[Task instructions] Will you write out, word for word, every line from the one with "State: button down" to the final line of the data below, with the pictures left out?

[Records supplied]
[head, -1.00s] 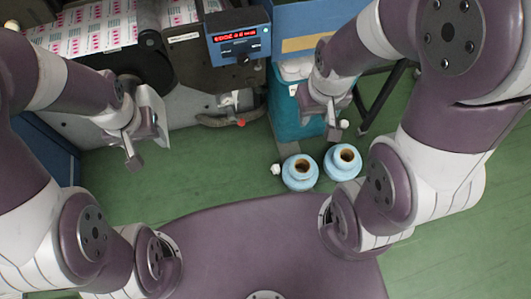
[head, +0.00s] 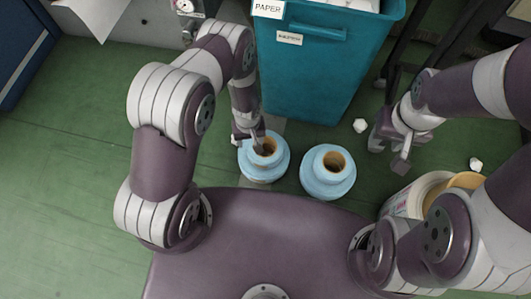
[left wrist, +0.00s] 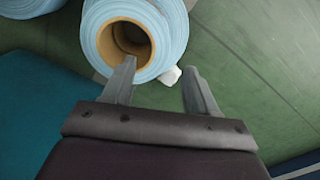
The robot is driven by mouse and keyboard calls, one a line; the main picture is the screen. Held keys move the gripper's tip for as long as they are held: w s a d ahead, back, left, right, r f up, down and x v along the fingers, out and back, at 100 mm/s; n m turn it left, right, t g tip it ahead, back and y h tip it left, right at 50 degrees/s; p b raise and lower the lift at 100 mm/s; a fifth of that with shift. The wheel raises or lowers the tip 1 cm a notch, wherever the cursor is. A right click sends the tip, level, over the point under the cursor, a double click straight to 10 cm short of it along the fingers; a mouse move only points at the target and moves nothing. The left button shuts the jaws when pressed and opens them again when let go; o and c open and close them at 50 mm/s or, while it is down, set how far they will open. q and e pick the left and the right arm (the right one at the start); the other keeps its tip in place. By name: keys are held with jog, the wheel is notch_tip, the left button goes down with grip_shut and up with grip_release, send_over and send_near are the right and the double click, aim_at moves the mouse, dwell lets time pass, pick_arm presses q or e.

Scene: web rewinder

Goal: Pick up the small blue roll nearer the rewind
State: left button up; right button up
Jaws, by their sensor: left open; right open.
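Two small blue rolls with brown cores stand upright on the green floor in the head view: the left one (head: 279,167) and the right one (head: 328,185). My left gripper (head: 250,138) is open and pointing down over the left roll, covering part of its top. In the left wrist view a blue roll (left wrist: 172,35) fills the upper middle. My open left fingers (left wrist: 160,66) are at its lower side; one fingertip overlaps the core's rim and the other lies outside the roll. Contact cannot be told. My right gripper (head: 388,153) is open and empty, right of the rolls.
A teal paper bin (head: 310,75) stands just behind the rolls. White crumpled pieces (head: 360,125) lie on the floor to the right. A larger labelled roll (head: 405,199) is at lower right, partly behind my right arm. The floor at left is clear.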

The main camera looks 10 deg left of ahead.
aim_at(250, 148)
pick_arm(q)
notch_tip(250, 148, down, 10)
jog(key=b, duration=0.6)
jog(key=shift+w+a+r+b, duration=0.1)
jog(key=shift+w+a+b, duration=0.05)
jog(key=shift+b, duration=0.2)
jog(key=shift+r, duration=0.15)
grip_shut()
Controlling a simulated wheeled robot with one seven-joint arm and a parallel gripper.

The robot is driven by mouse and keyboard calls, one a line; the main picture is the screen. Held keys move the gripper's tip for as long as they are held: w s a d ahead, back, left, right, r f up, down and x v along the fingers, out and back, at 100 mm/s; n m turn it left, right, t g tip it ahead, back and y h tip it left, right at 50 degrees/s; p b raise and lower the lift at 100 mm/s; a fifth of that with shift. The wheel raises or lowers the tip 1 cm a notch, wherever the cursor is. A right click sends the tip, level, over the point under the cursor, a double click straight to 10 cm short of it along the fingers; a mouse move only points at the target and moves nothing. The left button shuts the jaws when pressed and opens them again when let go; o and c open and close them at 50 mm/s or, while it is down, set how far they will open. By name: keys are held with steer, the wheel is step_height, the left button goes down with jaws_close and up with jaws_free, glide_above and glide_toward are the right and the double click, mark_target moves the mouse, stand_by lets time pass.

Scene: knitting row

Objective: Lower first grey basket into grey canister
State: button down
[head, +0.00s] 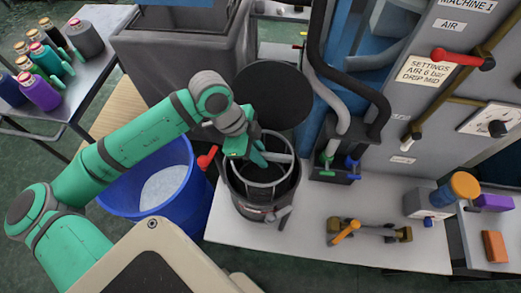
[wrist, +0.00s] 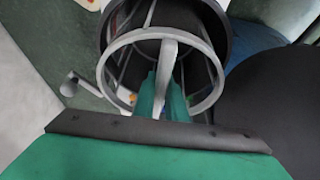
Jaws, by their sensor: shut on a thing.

[Response to the exercise]
State: button down
[head, +0.00s] 
[wrist, +0.00s] 
Jaws, by their sensor: shut on a thing.

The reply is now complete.